# EXERCISE:
Up to and including the line with "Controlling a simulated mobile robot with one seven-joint", reproduce the listing below exactly, beginning at its first line.

# THE INPUT:

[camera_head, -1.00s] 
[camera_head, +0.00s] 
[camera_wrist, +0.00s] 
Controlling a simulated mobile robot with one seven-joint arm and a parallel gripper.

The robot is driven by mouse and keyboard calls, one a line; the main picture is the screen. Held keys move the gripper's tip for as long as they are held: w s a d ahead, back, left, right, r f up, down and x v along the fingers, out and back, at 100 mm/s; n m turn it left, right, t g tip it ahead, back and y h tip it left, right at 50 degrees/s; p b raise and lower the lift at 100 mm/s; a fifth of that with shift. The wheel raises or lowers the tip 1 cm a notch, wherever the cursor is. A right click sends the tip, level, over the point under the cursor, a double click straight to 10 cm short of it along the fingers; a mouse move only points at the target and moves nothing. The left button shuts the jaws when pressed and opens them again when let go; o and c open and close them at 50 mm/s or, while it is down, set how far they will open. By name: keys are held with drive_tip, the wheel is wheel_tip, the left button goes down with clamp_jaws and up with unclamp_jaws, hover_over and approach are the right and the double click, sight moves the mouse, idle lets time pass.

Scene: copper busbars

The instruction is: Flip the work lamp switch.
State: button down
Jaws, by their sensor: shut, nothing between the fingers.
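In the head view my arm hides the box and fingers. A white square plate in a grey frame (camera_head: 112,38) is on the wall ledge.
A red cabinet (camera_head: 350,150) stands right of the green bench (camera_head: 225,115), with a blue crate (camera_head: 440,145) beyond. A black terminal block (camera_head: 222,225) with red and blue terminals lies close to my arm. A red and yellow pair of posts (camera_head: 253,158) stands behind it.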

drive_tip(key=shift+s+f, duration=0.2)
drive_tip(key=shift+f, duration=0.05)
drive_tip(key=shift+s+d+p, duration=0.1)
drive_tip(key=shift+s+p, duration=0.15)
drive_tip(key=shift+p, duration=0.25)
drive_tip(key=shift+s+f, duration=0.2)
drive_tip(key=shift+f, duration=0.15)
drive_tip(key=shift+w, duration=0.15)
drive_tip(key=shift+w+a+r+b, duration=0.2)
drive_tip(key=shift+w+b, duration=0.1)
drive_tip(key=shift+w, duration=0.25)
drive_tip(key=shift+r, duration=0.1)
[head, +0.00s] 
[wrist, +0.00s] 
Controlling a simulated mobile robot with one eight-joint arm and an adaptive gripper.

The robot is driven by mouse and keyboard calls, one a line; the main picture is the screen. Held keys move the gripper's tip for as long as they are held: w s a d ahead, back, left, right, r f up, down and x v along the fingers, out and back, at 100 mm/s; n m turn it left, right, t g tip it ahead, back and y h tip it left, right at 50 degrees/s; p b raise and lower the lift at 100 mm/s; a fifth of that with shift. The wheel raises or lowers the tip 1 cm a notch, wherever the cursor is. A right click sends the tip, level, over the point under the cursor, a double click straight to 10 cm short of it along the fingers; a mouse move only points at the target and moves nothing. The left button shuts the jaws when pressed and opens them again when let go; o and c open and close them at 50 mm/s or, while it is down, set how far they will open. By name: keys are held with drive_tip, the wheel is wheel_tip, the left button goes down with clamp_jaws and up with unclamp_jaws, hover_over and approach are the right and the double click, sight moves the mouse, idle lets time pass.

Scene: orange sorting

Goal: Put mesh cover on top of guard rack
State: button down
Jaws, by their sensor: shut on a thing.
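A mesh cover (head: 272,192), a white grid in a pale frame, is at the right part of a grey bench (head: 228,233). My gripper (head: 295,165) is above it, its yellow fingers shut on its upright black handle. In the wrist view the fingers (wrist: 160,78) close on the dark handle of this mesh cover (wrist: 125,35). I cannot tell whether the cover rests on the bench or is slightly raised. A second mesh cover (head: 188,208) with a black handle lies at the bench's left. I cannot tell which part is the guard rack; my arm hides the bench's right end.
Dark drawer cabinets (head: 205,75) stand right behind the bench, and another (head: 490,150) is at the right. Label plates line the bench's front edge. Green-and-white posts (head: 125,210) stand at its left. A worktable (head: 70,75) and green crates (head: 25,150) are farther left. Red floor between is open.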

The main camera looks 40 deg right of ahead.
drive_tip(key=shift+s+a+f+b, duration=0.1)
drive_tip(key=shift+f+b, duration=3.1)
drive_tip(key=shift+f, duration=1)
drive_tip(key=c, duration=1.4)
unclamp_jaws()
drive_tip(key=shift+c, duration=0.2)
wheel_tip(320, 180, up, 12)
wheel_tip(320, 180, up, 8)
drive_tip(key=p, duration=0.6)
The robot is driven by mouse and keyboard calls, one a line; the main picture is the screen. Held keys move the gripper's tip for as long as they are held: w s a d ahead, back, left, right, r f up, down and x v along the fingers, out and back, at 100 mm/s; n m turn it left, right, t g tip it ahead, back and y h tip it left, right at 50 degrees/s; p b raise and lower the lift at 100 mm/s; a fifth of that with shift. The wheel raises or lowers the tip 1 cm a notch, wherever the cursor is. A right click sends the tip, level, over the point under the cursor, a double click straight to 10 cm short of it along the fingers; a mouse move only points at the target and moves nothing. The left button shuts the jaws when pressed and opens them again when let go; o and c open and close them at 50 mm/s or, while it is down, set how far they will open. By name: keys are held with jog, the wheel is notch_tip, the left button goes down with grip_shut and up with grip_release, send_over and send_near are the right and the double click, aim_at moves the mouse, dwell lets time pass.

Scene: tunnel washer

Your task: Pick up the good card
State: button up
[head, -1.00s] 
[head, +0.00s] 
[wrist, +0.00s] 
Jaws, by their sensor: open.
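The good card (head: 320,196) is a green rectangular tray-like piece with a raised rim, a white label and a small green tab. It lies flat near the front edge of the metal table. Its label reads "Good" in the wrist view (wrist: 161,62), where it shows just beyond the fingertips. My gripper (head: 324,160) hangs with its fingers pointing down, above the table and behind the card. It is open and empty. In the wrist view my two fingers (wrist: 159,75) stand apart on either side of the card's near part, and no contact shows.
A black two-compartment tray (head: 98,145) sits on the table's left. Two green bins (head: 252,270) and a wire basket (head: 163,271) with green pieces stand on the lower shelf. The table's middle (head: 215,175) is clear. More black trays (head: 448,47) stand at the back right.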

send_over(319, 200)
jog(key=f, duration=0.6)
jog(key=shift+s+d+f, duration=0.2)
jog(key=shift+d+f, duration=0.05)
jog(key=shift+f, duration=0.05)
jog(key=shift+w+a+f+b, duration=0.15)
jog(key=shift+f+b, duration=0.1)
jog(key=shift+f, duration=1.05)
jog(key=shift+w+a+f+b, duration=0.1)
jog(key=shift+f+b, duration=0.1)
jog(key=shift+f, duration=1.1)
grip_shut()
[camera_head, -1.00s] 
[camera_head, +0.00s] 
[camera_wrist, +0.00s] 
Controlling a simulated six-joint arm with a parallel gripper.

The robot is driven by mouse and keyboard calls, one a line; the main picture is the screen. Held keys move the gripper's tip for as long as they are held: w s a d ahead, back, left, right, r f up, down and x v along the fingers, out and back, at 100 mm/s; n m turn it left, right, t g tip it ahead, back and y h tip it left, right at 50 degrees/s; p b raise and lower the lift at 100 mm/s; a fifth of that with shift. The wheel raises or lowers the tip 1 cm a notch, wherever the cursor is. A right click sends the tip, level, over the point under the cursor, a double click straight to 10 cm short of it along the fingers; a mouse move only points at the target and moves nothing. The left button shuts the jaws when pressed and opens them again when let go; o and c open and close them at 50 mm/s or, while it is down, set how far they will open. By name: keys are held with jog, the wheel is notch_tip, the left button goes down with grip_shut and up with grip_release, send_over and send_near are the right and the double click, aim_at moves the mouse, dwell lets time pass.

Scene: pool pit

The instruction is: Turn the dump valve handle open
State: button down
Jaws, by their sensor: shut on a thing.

# RESULT FOR THIS TASK:
[camera_head, -1.00s] 
[camera_head, +0.00s] 
[camera_wrist, +0.00s] 
Controlling a simulated mobile robot with one seven-joint arm and a parallel gripper.

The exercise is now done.